19 Ocak 2021 Salı

 2020 ARALIK AYI KİTABIMIZ (BİZANS SULTANI_ SELÇUK ALTUN)


KİTAP HAKKINDA
Bizans resmi tarihine göre yaşlı imparator XI. Konstantinos, başkent surlarında Osmanlı kuvvetlerine kılıç sallarken öldü. Bazı tarihçilere göre o, Türklerin elinden son anda kurtulan bir Ceneviz gemisiyle kaçmıştı. Konstantinopolis (İstanbul) düştükten sonra imparatorun cesedi bulunamadı. İstanbul'un fethinden 555 yıl sonra, üç gizemli adam Galata'da yaşayan bir akademisyene ulaştı. Onlar 1475'te İtalya'da ölen, son Bizans imparatorunun vasiyetini yerine getirmek için kurulan gizli örgüte mensuptular. Bir satranç ustası olan genç adama, XI. Konstantinos soyundan geldiğini kanıtladılar. O artık sürgündeki Bizans İmparatoru XV. Konstantinos'tu. Örgütün başına geçmek ve servetine hükmetmek için ata vasiyetinin son maddesini yerine getirmesi; vasiyetin ne olduğunu öğrenmesi içinse altı duraktan oluşan bir sınavdan geçmesi gerekiyordu. Bu roman, gezegene modern yaşamın tohumlarını atan Bizans uygarlığına bir saygı buketidir.

SELÇUK ALTUN KİMDİR?

Romancı. 19 Ağustos 1950, Şavşat / Artvin doğumlu. İlkokulu Mardin’in Derik ilçesinde bitirdi. Samsun Maarif Koleji, Boğaziçi Üniversitesi İşletmecilik Bölümü mezunu. Yüksek lisansını aynı bölümde yaptı. Önce kaymakamlık, sonra valilik yapan babasının görevi gereği çocukluğunun bir bölümü Anadolu‘nun Eskişehir, Samsun, Hakkari gibi illerinde geçti. Bir yıl İngiltere‘de yaşadı.

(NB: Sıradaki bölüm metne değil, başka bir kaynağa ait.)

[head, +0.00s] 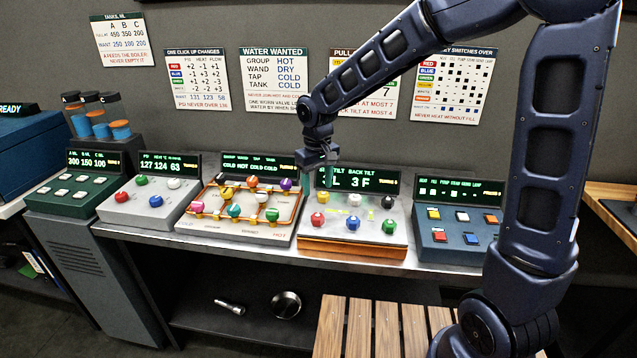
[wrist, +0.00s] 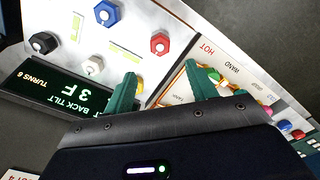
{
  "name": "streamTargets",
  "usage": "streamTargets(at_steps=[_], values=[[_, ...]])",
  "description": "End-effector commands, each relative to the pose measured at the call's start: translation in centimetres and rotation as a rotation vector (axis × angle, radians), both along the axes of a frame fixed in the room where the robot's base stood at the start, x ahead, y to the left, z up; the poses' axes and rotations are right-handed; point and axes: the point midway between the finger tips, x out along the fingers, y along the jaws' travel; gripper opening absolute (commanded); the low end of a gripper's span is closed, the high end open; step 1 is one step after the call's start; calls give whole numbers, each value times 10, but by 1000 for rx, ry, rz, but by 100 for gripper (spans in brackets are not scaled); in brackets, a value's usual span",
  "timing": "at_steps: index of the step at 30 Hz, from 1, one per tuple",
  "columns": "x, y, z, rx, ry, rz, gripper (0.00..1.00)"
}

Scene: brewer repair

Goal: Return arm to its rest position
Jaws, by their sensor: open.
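My arm (head: 545,150) reaches up from the lower right and across to the left in the head view. My gripper (head: 318,158) hangs above the back edge of the tilt panel (head: 352,250), near its display. In the wrist view the two green fingers of my gripper (wrist: 157,92) are apart with nothing between them. Below them lie the tilt panel with its coloured knobs (wrist: 160,43) and the edge of the neighbouring valve panel (wrist: 215,60). The fingers appear apart from the knobs.
Several control panels line the metal counter, including a pressure panel (head: 148,205) and a switch panel (head: 460,240). Charts (head: 273,75) hang on the wall behind. A slatted wooden bench (head: 370,330) stands in front. A flashlight (head: 229,307) lies on the lower shelf.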

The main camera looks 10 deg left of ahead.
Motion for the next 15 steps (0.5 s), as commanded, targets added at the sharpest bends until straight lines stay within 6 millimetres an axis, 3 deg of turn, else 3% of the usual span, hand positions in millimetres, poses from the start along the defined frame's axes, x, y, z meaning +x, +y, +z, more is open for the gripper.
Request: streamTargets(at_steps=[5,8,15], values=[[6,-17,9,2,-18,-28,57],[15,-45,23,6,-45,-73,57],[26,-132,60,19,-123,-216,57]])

Özel sektörde, özellikle finans kesiminde yöneticilik yaptı. İşi gereği yurtdışına çok sık yolculuklarda bulundu. Yapı Kredi Bankası Yönetim Kurulu görevli üyesi ve YKY Yönetim Kurulu başkanı olarak çalışmalarını sürdürdü.

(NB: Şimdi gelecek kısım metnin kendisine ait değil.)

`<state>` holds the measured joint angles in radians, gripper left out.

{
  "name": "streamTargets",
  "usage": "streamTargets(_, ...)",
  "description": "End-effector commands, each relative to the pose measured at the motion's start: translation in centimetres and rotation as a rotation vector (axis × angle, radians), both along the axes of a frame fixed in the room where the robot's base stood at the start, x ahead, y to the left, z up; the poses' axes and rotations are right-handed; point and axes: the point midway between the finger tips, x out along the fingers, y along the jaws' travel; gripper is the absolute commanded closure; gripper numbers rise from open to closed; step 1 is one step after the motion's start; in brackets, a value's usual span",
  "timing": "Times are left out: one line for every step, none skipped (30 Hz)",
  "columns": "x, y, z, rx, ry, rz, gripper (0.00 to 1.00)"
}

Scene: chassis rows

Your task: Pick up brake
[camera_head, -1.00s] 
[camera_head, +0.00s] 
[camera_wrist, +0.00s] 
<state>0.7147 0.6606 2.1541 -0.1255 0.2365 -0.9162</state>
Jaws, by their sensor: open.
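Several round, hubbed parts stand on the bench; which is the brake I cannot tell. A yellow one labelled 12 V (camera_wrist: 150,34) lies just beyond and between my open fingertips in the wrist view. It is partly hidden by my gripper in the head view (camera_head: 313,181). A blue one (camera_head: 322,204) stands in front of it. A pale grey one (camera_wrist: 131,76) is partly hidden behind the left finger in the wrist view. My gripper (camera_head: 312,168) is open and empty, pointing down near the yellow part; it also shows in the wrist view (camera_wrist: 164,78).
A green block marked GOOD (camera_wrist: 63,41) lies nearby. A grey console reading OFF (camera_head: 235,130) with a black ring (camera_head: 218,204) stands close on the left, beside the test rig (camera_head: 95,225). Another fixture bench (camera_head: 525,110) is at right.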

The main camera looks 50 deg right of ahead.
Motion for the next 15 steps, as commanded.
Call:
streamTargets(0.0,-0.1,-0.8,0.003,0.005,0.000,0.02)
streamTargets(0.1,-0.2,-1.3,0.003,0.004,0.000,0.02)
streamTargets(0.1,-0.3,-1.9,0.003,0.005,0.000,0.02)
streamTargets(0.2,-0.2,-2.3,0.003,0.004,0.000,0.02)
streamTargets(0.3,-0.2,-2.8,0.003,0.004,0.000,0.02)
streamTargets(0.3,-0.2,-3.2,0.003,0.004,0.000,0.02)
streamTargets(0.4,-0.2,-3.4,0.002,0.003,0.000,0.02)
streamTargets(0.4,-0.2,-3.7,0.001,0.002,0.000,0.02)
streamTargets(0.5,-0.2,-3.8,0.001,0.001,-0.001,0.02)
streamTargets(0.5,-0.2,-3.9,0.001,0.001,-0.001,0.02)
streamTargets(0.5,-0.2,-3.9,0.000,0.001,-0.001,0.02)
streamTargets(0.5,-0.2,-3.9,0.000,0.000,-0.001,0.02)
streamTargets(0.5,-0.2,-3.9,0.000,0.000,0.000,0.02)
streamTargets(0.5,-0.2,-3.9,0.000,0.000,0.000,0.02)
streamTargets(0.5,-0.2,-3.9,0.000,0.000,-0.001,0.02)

Kitap ve kitap evleri üzerine kılavuz denemelerini, başta kitap-lık olmak üzere çeşitli dergi ve gazetelerde yayımladı, derleme ve seçkilerde çevirmenlik yaptı. Oktay Rifat‘ın pek çok şiirini İngilizceye çevirip bastırarak Amerika‘da tanıtımını üstlendi.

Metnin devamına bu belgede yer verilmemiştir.